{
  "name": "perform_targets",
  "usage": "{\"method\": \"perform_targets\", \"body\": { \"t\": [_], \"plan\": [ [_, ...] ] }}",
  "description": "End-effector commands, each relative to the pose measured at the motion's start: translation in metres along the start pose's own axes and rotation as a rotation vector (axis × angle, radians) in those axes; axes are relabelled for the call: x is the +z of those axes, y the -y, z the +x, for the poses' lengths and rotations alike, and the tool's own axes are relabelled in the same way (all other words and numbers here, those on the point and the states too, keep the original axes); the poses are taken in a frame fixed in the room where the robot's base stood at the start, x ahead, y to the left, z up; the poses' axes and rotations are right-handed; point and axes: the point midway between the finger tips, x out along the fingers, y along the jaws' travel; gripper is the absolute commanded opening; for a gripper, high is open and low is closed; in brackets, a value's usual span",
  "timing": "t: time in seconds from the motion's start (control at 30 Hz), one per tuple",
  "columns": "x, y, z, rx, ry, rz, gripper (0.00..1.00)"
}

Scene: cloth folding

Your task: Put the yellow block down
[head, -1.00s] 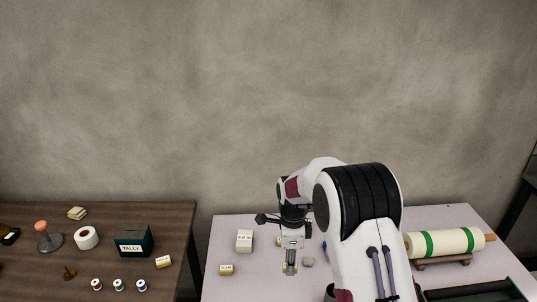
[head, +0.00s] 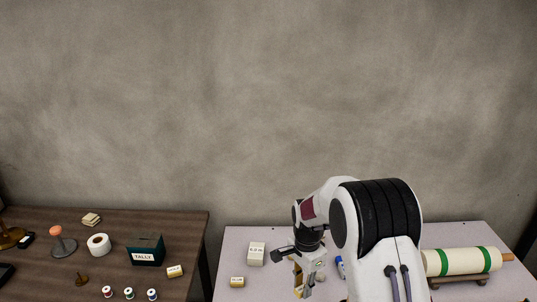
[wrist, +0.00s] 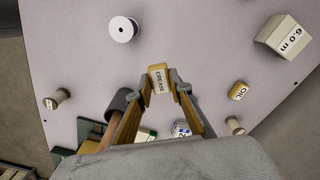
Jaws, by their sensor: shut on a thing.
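My gripper (wrist: 160,85) is shut on a small yellow block (wrist: 160,78) with a pale top marked CREASE. The block sits between the two fingertips in the wrist view. Pale table top (wrist: 190,50) shows beyond it; I cannot tell whether the block touches it. In the head view my gripper (head: 299,288) is low over the pale table (head: 230,258), near the bottom edge, and the held block cannot be made out clearly.
Another yellow block marked OIL (wrist: 238,91) and a white block marked 6.0 m (wrist: 285,37) stand to the right in the wrist view. A white spool (wrist: 123,29) is at upper left. A cream roll (head: 462,261) lies at the table's right. A dark table (head: 200,240) stands left.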

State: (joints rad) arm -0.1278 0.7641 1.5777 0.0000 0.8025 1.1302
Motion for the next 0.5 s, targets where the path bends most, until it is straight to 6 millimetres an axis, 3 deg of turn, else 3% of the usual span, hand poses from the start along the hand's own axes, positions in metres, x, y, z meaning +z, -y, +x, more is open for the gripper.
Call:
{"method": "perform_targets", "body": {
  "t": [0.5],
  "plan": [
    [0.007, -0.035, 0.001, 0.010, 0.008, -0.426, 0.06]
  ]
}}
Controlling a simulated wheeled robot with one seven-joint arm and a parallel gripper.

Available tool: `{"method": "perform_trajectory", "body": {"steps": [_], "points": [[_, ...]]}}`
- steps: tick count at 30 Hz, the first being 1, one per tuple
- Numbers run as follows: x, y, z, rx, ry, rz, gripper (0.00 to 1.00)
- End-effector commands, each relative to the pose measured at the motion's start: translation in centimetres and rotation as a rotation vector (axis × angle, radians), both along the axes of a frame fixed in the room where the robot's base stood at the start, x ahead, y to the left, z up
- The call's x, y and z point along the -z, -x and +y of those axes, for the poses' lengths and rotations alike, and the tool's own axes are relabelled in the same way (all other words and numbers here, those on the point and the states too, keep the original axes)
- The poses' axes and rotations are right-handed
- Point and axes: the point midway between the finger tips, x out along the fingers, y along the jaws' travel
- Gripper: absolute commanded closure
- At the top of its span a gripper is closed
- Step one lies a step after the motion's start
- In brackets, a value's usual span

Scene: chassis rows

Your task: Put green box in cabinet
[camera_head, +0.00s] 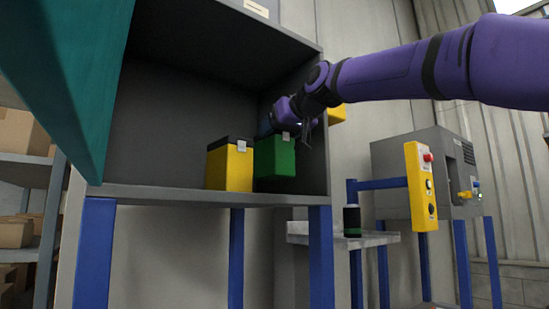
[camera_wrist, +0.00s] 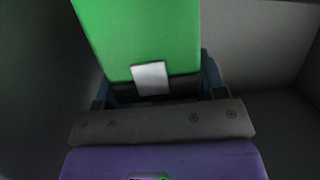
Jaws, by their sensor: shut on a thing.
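The green box (camera_head: 275,158) has a dark lid and a pale latch and is inside the open cabinet (camera_head: 200,193), toward its right side. My gripper (camera_head: 287,127) reaches in from the right and is shut on the lid end of the green box. The wrist view also shows the green box (camera_wrist: 138,38) with its pale latch, held between the fingers (camera_wrist: 158,92). The box looks upright and close above the cabinet floor; I cannot tell whether it touches it. The fingertips are partly hidden.
A yellow box (camera_head: 230,168) with a dark lid stands on the cabinet floor just left of the green box. The teal door (camera_head: 65,75) hangs open at left. A control post (camera_head: 420,187) and a grey machine (camera_head: 395,165) stand at right. The cabinet's left side is clear.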

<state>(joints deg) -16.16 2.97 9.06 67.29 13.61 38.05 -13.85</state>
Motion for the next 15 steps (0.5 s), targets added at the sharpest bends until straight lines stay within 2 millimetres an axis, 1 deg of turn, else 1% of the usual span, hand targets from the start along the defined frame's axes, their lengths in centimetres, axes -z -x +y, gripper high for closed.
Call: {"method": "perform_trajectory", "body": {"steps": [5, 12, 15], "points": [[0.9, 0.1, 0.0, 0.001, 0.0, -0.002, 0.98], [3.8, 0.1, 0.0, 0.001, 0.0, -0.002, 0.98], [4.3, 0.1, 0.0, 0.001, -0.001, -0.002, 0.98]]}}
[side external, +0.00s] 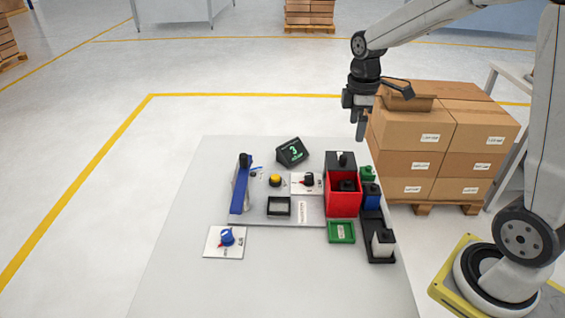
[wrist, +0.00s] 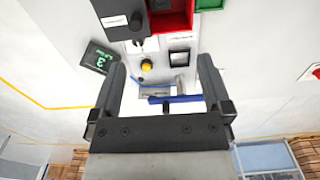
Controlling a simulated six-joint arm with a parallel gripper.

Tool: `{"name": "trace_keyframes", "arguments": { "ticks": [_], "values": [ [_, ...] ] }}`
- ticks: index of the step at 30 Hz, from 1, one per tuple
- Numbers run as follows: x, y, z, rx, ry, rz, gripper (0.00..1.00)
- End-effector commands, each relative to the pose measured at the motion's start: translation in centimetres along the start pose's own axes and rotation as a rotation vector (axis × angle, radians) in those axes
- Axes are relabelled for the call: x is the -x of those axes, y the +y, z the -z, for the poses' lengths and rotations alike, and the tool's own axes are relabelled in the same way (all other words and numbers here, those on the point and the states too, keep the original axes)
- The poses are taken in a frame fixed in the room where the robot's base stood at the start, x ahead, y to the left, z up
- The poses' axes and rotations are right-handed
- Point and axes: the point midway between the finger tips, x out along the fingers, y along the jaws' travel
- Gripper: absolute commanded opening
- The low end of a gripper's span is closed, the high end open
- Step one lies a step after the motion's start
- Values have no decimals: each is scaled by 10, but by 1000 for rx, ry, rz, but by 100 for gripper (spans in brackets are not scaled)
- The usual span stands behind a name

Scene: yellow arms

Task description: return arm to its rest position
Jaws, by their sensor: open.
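My gripper (side external: 361,122) hangs in the air above the back right part of the table, pointing down, clear of everything on it. In the wrist view my gripper (wrist: 163,82) shows two dark fingers spread apart with nothing between them.
A red bin (side external: 343,203) holds dark blocks. Beside it are a green tray (side external: 341,232), a blue block (side external: 371,197) and a white block (side external: 382,243) in a black holder. Stacked cartons (side external: 410,135) stand behind my gripper.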

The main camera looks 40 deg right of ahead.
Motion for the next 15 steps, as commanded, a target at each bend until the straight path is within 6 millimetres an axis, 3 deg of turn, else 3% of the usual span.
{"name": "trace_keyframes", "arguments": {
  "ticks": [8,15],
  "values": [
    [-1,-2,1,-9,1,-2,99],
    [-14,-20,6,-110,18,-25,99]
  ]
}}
○ ○ ○ ○
# YOUR INSTRUCTIONS
Only the number is wanted: count the lines of the records that hold the word "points".

# EXPECTED ANSWER
2